I quietly opened to queries ten days ago for the first time in over two years. I was closed for so long mainly because my clients were turning in multiple manuscripts regularly. It was averaging 30 manuscripts a year, which meant there was no time nor room in my head for deep-reading fulls in my submission pile. And the idea of opening up to queries was daunting, I’d been hearing from others how there’s been a surge in submissions since lockdown. But a few things aligned that pushed me forward. Most important, I caught up with my clients. On top of that my baby is now posed to enter toddlerhood, so the newborn days are a foggy memory. And lastly we revamped the website at the agency (check out the new Kimberley Cameron & Associates site, it is lovely, professional, and friendly in my totally biased opinion).

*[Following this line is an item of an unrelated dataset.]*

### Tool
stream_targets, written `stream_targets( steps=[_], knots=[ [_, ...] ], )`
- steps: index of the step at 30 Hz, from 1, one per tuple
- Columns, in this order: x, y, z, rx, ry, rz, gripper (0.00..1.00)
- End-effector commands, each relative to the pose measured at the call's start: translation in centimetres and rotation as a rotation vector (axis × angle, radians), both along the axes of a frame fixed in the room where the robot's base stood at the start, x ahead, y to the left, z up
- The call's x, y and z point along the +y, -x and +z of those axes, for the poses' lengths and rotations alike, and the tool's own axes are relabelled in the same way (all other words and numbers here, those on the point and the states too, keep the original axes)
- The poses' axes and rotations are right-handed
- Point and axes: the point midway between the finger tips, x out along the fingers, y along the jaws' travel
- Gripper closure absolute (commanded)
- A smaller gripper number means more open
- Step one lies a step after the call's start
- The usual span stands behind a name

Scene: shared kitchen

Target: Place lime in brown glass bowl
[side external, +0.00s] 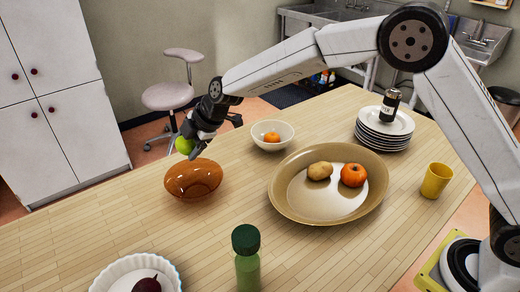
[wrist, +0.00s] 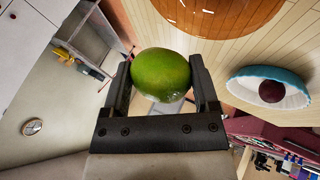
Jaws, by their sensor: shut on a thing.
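The lime (side external: 184,145) is bright green and held at the tip of my gripper (side external: 192,142), in the air just above the far left side of the brown glass bowl. The lime (wrist: 161,76) also shows in the wrist view, pinched between both fingers of my gripper (wrist: 162,88). Part of the bowl (wrist: 212,14) shows at the top of the wrist view.
A white bowl with an orange fruit (side external: 272,138) stands right of my gripper. A green-capped bottle (side external: 246,262) and a white fluted bowl (side external: 112,272) are at the front. Stacked plates (side external: 384,135) and a yellow cup (side external: 436,181) are right.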

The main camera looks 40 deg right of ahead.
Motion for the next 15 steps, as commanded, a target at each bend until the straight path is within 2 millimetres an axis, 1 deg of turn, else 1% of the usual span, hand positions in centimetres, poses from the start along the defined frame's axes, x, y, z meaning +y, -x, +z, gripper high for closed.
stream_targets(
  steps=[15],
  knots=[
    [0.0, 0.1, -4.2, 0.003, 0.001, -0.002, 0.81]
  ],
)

My cat Rainbow has a sixth sense for when I’m reading on my tablet.

Once I made the decision to seek new clients, I realized I was ready, keen even, to read subs. When over a hundred submissions rolled in that first weekend, I was surprised, but not overwhelmed, jumping in late at night, as the baby slept curled against me. I tweaked my submission form a few days later to find the quickest way to work through them thoughtfully, and plowed on in the odd hour I could find here or there. I skimmed through some fantastic pitches and lovely samples, all of them had potential, but only a few I set aside for further consideration. This is the easy part, the scanning, skimming, flicking through text. If this was all there was to it, writers would never have to wait long for a response.

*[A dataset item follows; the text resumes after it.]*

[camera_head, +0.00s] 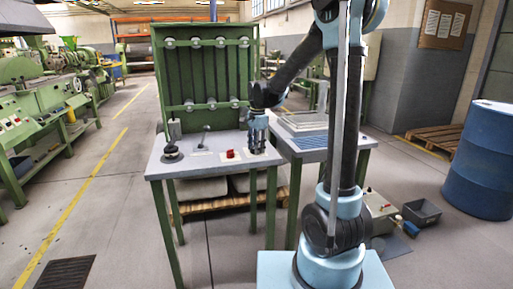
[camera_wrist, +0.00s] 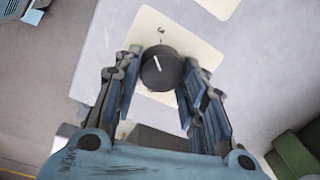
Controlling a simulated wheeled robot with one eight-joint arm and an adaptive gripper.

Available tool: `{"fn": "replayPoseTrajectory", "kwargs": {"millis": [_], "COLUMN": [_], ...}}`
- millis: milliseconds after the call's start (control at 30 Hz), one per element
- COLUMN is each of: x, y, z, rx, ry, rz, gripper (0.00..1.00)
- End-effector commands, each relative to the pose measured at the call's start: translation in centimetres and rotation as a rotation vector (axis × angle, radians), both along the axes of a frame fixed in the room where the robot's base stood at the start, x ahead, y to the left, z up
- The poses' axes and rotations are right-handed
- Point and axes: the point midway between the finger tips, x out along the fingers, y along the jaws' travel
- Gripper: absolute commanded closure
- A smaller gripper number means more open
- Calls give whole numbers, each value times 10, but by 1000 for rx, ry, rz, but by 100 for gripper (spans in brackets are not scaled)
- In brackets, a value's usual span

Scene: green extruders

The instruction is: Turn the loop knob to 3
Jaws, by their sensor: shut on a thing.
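The loop knob (camera_wrist: 161,68) is a round black dial with a white pointer line, on a pale cream plate (camera_wrist: 148,27) in the wrist view. The line runs slightly slanted, near upright in the picture. Marks on the plate are too small to read. My gripper (camera_wrist: 160,76) has its fingers on the left and right sides of the knob and is shut on it. In the head view my gripper (camera_head: 258,137) points down at the right end of the grey-topped table (camera_head: 200,168), and the knob is hidden there.
A red button (camera_head: 230,154), a small lever (camera_head: 203,138) and a black control (camera_head: 171,152) stand on the table to the left of my gripper. A green panel with round fittings (camera_head: 205,65) rises behind. A second table (camera_head: 325,142) adjoins on the right.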

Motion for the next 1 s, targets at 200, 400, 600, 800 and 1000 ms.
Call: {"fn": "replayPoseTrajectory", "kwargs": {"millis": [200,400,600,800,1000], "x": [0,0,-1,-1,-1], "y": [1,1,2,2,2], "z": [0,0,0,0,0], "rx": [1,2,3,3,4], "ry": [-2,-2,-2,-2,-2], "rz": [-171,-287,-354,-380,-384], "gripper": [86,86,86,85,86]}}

But of course that’s not how it works. Many of you probably have partials or fulls that have been with an agent for months, even a year. Sure enough, five hundred submissions later, I’m slowing down. The maybe pile is growing. As eager as I am to find a new client or two, I’m not going to rush this part. Although I can enjoy a quick read, see potential in a few sentences, I’ve learned from experience that I have to truly sit with and deeply read a manuscript in order to absorb it, to have an editorial vision for it, to know if the connection I feel will be enough to champion it through the ups and downs. And that is a must before I take on that manuscript for representation. To find that vision, I have to be in that “Deep Reading” space. There’s a fantastic interview by Ezra Klein with literary scholar Maryanne Wolf on the difference between scanning and deep reading.

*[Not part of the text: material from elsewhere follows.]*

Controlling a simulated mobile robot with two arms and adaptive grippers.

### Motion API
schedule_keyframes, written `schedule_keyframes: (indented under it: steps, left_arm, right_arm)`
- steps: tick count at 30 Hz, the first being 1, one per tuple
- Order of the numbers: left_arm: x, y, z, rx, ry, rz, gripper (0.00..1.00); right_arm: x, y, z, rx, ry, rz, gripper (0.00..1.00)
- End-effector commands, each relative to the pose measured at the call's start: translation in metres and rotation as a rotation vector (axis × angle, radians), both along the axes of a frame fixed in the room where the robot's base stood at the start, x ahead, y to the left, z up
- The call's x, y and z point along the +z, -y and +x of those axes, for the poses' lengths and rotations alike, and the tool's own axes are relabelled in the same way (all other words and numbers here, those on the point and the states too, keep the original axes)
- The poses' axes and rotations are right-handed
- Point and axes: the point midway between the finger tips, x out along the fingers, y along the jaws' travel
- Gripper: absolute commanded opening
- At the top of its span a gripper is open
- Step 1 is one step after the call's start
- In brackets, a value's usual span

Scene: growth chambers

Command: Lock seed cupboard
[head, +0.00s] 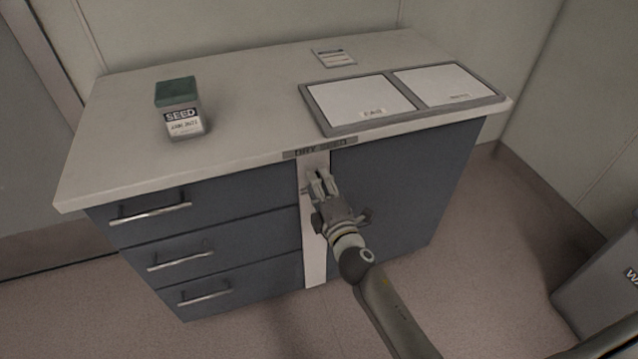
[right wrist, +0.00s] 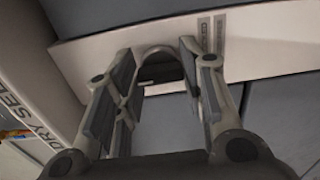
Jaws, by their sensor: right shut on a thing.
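The seed cupboard (head: 400,190) is a dark blue-grey cabinet under a pale worktop, with a "DRY SEED" label (head: 320,147) on its front edge. A pale vertical strip (head: 316,275) runs between the drawers and the plain right-hand front; it also shows in the right wrist view (right wrist: 270,40). My right gripper (head: 320,180) is at the upper part of this strip. In the right wrist view its fingers (right wrist: 158,85) are shut on a small grey rounded piece (right wrist: 158,52), apparently a key or lock handle. The fingers partly hide it, and its turn position is unclear. My left gripper is not in view.
Three drawers with bar handles (head: 150,213) are closed on the left. A green-topped seed box (head: 180,108), a framed two-part tray (head: 318,112) and a small card (head: 333,57) are on the worktop. A grey bin (head: 600,295) stands at right. Floor between is clear.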

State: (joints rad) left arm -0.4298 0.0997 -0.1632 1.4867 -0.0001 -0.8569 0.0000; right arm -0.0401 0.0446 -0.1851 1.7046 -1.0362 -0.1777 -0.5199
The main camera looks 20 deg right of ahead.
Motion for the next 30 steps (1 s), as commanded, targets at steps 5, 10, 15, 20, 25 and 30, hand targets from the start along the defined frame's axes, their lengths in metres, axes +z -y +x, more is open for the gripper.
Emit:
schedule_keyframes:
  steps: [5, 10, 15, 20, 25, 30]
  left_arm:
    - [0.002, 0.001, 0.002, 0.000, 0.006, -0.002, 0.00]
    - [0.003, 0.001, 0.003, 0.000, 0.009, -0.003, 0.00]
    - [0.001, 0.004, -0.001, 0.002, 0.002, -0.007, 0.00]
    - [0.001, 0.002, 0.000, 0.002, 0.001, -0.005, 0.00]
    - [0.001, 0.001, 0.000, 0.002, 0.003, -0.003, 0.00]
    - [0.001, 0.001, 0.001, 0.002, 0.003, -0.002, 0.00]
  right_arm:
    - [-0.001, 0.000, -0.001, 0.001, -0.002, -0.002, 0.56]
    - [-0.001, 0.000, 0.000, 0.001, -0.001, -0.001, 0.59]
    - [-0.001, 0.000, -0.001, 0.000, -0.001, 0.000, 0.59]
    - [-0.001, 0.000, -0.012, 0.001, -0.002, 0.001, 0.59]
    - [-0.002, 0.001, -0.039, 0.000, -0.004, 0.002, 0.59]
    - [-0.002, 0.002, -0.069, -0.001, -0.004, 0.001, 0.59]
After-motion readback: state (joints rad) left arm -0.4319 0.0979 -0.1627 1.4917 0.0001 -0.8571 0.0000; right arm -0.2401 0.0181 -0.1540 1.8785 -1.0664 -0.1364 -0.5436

Both methods are valid, and indeed necessary when I’m considering submissions, but a deep read is the final step before I would offer representation, and it’s the most difficult to achieve. The research done by Wolf and others of the neuroscience behind the different ways we absorb information, is fascinating and enlightening and helped me further define how I want to work. It has also meant clarifying something I had already sensed, that I was going to take longer than ever to read and consider fulls for representation. But I have to be okay with that, and I hope after reading this, writers will choose to query me (or not) with this deeper understanding of my process.


  • Jaymi Gooden

    May 26, 2023 at 12:17 pm Reply

    Thanks for posting this. I had a full request rejected after it sat with an agent for four months. She said a lovely sentence or two about it but it still hurt, and I admit, I felt cheated. I had waited months to hear back only for her to essentially say thanks but no thanks, but I didn’t realize how often agents are in the querying trenches with us—the amount of queries received on a weekly basis (and she was a heavy-hitter so I know she got a lot), the fulls, the partials, and all while catering to the clients already on your roster. Rejection isn’t fun, but it isn’t the worst part; the worst part is the waiting. Ten days after a submitted query feels like 100, and getting a rejection after 100 actual days feels like a slap, but myself and other querying authors need to understand that it’s not intended to. Writers are sensitive and obsessive, and after months or years of rejection, maybe we have a right to be, but that doesn’t mean others in this industry, like agents, aren’t giving it their all, too.

    • Mary C. Moore

      July 13, 2023 at 11:07 am Reply

      It’s one of the most difficult aspects of this business, the constant rejection. I have to deal with it on my end from editors, and I agree it’s super hard not to take it personally. The best you can do is continue looking forward, you can’t control how others are going to react to your submission, but you can continue writing/reading/submitting new project. Eventually you will have enough content under your belt that you won’t have all your eggs in the one manuscript and it will be a little easier (not much) to navigate all the rejection.